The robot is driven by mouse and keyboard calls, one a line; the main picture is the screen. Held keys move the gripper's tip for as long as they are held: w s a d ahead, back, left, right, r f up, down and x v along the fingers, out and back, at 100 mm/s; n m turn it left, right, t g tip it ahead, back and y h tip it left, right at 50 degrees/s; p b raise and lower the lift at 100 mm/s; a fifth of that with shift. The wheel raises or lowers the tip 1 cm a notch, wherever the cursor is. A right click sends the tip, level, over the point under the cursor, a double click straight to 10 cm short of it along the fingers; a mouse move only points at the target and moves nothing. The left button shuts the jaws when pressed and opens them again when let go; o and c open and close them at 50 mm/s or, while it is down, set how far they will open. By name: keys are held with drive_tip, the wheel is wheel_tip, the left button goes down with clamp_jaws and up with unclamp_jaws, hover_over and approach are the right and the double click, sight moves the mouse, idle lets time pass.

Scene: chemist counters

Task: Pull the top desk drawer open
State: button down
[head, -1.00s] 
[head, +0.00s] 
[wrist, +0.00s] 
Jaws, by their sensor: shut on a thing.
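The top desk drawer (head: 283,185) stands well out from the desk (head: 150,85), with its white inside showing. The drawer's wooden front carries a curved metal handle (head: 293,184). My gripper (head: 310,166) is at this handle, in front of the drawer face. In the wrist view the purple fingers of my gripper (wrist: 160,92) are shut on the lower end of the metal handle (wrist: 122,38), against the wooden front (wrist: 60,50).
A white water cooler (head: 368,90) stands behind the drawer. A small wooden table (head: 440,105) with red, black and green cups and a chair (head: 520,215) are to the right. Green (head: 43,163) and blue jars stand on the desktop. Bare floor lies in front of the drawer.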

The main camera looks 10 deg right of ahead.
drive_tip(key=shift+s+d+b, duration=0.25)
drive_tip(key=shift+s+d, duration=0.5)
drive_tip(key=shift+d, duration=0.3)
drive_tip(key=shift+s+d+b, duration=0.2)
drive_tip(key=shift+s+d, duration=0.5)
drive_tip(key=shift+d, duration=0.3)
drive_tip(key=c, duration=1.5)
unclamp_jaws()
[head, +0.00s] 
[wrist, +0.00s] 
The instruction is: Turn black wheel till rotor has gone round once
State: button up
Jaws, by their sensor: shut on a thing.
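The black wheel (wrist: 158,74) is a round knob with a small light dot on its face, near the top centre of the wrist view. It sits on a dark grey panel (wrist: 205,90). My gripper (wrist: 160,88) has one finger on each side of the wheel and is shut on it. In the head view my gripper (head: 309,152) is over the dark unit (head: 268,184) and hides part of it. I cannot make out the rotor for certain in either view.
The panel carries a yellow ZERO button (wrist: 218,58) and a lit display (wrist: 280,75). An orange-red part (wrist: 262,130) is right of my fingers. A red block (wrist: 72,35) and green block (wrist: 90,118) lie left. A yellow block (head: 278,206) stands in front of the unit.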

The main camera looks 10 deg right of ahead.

------------

Reproduce the full listing exactly.

In response
The robot is driven by mouse and keyboard calls, one a line; the main picture is the screen. Held keys move the gripper's tip for as long as they are held: w s a d ahead, back, left, right, r f up, down and x v along the fingers, out and back, at 100 mm/s; n m turn it left, right, t g tip it ahead, back and y h tip it left, right at 50 degrees/s; p b raise and lower the lift at 100 mm/s; a fifth of that with shift. The wheel raises or lowers the tip 1 cm a notch, wherever the cursor is. A right click sends the tip, level, over the point under the cursor, a double click straight to 10 cm short of it along the fingers; a mouse move only points at the target and moves nothing. The left button shuts the jaws when pressed and opens them again when let go; o and c open and close them at 50 mm/s or, while it is down, set how far they will open. By name: keys are held with drive_tip, the wheel is wheel_tip, the left button goes down with clamp_jaws and up with unclamp_jaws, hover_over and approach are the right and the double click, sight moves the mouse, idle lets time pass.

Scene: chemist counters

Task: Pull the top desk drawer open
State: button down
[head, -1.00s] 
[head, +0.00s] 
[wrist, +0.00s] 
Jaws, by their sensor: shut on a thing.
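The top desk drawer (head: 283,185) stands well out from the desk (head: 150,85), with its white inside showing. The drawer's wooden front carries a curved metal handle (head: 293,184). My gripper (head: 310,166) is at this handle, in front of the drawer face. In the wrist view the purple fingers of my gripper (wrist: 160,92) are shut on the lower end of the metal handle (wrist: 122,38), against the wooden front (wrist: 60,50).
A white water cooler (head: 368,90) stands behind the drawer. A small wooden table (head: 440,105) with red, black and green cups and a chair (head: 520,215) are to the right. Green (head: 43,163) and blue jars stand on the desktop. Bare floor lies in front of the drawer.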

The main camera looks 10 deg right of ahead.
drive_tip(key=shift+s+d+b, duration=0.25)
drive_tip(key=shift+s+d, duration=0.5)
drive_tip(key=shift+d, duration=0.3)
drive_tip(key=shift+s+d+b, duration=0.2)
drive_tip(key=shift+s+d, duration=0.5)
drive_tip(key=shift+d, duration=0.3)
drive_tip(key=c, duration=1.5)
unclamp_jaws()
[head, +0.00s] 
[wrist, +0.00s] 
The instruction is: Turn black wheel till rotor has gone round once
State: button up
Jaws, by their sensor: shut on a thing.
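The black wheel (wrist: 158,74) is a round knob with a small light dot on its face, near the top centre of the wrist view. It sits on a dark grey panel (wrist: 205,90). My gripper (wrist: 160,88) has one finger on each side of the wheel and is shut on it. In the head view my gripper (head: 309,152) is over the dark unit (head: 268,184) and hides part of it. I cannot make out the rotor for certain in either view.
The panel carries a yellow ZERO button (wrist: 218,58) and a lit display (wrist: 280,75). An orange-red part (wrist: 262,130) is right of my fingers. A red block (wrist: 72,35) and green block (wrist: 90,118) lie left. A yellow block (head: 278,206) stands in front of the unit.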

The main camera looks 10 deg right of ahead.

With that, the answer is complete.